The question before contemporary Russian revolutionaries was:
would Tsarist Russia inevitably have to pass through a stage of capitalist development before attempting a transition to socialism, or could she bypass capitalism by making a direct transition to socialism on the basis of the existing Russian village community? Many of them turned to Marx for an answer to the question. Marx's answer to this question and the degree to which Marx was influenced by Chemyshevskii in arriving at this answer are discussed in the lead article of the current number of Social Scientist by Kalyan Dasgupta, who argues that in grappling with this problem, Marx made a transition from a theory of "historical inevitability" to a theory of "historical expediency". The issues thrown up by Dasgupta's article are complex, profound and relevant.

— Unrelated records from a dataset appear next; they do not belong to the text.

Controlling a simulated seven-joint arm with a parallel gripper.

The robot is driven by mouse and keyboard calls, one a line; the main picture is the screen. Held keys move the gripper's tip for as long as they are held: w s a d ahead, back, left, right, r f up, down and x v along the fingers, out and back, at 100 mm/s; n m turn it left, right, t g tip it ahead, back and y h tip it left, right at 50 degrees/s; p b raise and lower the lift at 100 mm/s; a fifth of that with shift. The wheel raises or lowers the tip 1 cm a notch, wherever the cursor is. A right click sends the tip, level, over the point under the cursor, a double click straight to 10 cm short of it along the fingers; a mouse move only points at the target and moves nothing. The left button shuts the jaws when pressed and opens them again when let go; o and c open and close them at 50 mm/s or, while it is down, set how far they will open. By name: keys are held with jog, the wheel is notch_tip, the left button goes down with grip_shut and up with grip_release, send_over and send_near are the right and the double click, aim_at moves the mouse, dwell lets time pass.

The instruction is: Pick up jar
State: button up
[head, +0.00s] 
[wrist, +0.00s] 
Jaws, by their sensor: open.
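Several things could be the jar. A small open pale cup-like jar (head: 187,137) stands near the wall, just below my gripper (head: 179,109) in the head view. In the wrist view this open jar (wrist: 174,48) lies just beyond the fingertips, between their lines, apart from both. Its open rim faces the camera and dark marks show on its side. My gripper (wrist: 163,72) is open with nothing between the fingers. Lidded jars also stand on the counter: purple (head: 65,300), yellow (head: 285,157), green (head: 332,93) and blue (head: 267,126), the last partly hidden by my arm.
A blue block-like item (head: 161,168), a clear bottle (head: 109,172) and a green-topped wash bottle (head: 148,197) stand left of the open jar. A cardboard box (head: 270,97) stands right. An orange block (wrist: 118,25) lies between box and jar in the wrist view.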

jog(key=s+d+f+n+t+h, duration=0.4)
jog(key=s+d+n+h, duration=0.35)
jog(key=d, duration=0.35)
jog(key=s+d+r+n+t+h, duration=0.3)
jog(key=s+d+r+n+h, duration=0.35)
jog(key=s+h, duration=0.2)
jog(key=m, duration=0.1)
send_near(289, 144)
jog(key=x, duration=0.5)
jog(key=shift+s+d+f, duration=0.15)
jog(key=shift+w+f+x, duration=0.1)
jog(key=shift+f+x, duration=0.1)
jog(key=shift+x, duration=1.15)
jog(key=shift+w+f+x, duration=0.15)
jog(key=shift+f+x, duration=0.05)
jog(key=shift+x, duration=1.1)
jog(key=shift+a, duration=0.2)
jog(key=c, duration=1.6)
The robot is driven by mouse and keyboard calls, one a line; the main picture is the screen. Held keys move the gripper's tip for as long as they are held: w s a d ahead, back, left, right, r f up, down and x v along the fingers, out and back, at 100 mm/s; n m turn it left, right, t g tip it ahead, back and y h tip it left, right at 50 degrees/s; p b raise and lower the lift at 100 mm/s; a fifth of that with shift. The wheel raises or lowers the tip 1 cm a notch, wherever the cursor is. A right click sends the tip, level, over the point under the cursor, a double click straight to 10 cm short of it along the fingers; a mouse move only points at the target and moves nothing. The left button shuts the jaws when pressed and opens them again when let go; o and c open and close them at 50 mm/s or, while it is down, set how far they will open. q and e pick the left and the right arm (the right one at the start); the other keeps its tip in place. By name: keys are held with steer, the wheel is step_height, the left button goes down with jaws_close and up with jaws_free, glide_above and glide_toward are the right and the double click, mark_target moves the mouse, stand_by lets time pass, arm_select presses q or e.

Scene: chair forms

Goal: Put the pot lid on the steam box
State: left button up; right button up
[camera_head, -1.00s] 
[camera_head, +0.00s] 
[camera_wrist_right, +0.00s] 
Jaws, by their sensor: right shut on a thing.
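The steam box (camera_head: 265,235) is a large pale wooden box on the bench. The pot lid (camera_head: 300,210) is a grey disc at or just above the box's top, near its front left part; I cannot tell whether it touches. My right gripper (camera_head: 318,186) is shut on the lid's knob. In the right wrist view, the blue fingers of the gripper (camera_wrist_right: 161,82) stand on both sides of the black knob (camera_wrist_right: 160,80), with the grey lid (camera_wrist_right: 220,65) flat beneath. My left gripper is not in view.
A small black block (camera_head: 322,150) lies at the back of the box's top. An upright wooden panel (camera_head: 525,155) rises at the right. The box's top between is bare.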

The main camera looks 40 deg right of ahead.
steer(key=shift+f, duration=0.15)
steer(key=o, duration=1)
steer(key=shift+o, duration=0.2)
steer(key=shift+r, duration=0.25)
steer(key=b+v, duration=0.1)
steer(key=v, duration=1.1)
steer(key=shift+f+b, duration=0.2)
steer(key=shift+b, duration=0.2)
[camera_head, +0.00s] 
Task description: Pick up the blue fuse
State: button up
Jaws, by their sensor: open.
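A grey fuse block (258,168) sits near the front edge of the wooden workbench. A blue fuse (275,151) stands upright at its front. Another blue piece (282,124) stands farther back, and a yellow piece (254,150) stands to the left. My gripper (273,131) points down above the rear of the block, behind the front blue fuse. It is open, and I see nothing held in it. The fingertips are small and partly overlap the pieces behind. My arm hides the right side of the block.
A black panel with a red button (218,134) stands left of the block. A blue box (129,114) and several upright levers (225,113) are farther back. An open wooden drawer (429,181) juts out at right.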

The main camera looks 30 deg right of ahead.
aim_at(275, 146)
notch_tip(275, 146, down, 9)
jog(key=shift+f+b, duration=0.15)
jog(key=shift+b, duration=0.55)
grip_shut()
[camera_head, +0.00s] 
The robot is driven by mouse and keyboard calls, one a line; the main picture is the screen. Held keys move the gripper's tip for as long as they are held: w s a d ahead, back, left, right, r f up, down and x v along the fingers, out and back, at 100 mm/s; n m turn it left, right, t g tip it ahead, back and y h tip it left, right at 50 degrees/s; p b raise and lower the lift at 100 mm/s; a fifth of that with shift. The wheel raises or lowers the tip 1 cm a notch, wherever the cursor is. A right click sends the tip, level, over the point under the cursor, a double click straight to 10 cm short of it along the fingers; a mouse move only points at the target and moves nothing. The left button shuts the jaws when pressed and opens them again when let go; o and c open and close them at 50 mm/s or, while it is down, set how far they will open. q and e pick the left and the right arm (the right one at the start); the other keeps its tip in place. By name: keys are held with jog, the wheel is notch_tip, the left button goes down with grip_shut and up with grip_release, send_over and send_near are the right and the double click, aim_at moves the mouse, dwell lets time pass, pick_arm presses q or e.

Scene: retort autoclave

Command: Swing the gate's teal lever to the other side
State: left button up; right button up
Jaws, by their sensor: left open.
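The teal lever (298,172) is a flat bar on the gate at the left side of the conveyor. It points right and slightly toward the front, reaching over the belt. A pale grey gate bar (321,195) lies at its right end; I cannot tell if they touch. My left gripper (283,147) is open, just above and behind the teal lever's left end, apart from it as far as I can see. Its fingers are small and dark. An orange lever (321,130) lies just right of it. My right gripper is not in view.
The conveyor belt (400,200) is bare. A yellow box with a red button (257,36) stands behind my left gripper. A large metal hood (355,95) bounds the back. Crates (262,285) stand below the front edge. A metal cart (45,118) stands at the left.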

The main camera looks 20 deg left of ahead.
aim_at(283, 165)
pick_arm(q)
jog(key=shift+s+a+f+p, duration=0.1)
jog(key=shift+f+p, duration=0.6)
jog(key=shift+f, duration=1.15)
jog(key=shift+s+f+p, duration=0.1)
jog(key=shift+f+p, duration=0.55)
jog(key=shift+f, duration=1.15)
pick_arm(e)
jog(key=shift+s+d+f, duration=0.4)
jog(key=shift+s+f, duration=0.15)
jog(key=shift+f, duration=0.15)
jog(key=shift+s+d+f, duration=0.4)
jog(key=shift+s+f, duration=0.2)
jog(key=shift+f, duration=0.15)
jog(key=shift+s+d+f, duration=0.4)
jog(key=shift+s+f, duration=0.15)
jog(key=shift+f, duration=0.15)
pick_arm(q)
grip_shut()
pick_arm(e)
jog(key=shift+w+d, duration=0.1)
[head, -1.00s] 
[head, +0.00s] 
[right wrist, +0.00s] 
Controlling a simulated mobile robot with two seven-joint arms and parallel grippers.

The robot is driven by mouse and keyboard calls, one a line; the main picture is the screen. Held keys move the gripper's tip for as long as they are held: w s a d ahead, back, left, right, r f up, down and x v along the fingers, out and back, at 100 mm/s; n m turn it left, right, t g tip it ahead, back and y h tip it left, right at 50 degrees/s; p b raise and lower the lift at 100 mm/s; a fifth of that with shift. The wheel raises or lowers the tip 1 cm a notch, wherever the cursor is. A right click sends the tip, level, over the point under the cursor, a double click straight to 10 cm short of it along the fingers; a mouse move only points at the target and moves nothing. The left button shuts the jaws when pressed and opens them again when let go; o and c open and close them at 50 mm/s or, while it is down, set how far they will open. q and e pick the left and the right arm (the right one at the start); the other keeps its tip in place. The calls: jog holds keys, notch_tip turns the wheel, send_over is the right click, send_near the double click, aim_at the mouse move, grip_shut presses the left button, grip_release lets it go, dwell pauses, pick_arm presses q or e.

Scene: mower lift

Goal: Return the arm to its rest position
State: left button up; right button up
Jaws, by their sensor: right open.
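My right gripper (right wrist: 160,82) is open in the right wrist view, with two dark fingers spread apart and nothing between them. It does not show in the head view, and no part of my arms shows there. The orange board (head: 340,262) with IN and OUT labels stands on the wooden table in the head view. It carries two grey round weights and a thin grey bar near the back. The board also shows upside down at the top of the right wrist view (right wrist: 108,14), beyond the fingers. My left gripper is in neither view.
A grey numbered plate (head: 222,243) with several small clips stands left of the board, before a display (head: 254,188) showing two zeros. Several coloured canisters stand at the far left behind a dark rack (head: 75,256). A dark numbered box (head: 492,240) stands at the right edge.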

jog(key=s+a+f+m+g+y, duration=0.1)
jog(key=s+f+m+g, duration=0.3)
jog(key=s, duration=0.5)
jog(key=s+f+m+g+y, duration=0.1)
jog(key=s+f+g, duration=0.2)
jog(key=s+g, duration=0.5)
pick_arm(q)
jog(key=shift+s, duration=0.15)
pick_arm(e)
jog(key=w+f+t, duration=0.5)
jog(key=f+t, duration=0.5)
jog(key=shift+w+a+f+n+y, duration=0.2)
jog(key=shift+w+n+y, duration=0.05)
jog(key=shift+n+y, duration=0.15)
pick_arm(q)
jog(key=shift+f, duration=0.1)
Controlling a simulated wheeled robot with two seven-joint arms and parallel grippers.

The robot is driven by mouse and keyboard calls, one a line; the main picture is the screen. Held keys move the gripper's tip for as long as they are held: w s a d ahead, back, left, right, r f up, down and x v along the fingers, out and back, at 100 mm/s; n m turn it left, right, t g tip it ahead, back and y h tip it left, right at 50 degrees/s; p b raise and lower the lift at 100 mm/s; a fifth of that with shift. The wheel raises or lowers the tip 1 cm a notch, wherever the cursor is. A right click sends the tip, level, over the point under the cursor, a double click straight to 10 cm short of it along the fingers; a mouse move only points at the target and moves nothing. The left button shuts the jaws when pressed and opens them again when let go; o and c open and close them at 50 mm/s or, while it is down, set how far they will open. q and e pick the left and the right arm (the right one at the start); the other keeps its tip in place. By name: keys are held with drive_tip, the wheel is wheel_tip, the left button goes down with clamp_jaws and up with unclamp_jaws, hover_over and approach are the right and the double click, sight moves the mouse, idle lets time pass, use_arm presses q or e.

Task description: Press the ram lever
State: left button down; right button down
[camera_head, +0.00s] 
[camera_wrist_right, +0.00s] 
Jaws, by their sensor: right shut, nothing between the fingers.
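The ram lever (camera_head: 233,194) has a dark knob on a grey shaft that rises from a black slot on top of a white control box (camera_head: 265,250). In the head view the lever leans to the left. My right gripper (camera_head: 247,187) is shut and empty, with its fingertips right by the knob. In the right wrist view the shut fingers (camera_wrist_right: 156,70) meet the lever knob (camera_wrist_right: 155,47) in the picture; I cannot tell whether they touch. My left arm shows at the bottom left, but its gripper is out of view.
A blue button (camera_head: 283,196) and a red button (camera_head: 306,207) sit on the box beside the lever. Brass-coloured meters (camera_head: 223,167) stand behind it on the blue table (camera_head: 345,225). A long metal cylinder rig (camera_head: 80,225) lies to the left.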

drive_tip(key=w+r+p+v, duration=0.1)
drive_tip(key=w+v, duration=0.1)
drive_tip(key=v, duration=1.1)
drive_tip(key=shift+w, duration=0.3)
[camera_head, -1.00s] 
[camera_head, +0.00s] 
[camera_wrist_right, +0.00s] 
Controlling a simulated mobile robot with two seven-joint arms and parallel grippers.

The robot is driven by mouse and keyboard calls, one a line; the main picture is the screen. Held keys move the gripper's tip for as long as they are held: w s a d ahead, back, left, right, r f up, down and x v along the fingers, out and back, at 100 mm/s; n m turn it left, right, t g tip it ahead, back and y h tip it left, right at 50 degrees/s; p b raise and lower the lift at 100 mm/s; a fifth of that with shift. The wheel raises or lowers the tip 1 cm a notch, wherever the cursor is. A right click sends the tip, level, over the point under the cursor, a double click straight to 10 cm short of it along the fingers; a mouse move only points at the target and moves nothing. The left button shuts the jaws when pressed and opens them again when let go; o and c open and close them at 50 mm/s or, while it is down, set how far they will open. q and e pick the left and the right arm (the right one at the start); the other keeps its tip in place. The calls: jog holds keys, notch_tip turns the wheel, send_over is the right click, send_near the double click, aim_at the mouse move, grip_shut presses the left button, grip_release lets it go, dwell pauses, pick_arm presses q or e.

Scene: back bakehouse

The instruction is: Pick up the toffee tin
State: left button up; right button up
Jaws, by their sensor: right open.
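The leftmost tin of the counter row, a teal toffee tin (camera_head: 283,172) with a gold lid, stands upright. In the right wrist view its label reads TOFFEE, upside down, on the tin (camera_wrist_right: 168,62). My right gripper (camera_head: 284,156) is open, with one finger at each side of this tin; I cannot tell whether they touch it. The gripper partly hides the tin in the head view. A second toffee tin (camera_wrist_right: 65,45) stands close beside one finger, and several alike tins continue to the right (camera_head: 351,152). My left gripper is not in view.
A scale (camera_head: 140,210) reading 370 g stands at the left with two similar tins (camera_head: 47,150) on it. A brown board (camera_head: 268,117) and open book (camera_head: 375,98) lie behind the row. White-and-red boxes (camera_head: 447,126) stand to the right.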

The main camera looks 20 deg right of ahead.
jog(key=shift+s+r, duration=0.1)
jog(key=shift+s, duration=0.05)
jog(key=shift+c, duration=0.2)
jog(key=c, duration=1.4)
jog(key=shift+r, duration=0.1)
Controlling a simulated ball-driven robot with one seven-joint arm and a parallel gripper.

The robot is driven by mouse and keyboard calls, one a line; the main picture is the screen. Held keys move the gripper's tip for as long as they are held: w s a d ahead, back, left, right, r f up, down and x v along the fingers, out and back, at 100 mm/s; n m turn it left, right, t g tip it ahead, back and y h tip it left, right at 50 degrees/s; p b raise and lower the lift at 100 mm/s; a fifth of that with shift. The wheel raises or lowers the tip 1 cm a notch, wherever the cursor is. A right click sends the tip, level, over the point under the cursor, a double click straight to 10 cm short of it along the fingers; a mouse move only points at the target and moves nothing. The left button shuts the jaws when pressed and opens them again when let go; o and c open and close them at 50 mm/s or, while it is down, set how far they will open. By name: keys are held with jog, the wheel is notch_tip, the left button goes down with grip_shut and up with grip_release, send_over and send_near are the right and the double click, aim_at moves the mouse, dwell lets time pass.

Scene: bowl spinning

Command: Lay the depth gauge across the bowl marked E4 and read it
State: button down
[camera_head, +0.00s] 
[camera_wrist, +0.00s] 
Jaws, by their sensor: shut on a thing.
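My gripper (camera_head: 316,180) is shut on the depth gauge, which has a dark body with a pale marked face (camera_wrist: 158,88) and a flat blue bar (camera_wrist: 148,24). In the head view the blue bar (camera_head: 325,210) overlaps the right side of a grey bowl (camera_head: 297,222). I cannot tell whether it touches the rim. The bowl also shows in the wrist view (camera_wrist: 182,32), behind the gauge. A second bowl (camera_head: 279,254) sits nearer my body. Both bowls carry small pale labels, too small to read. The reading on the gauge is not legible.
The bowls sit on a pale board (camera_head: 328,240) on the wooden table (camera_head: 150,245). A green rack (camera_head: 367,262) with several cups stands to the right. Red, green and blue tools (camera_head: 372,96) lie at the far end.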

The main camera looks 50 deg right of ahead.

Later Russian Marxist revolutionaries like Lenin, for example, while arguing that communal property had already disintegrated under the impact of capitalist development, posed the problem of "bypassing" or more appropriately transcendence, of capitalism in backward Russia in altogether different terms. The difference between the problematic as presented to Marx, and the problematic of Russian Marxists like Lenin, Engels' position on the question in 1894 and the precise relevance of the whole debate for today's backward societies, are all matters requiring serious discussion. We hope that Dasgupta's essay would prepare the ground for such a determination.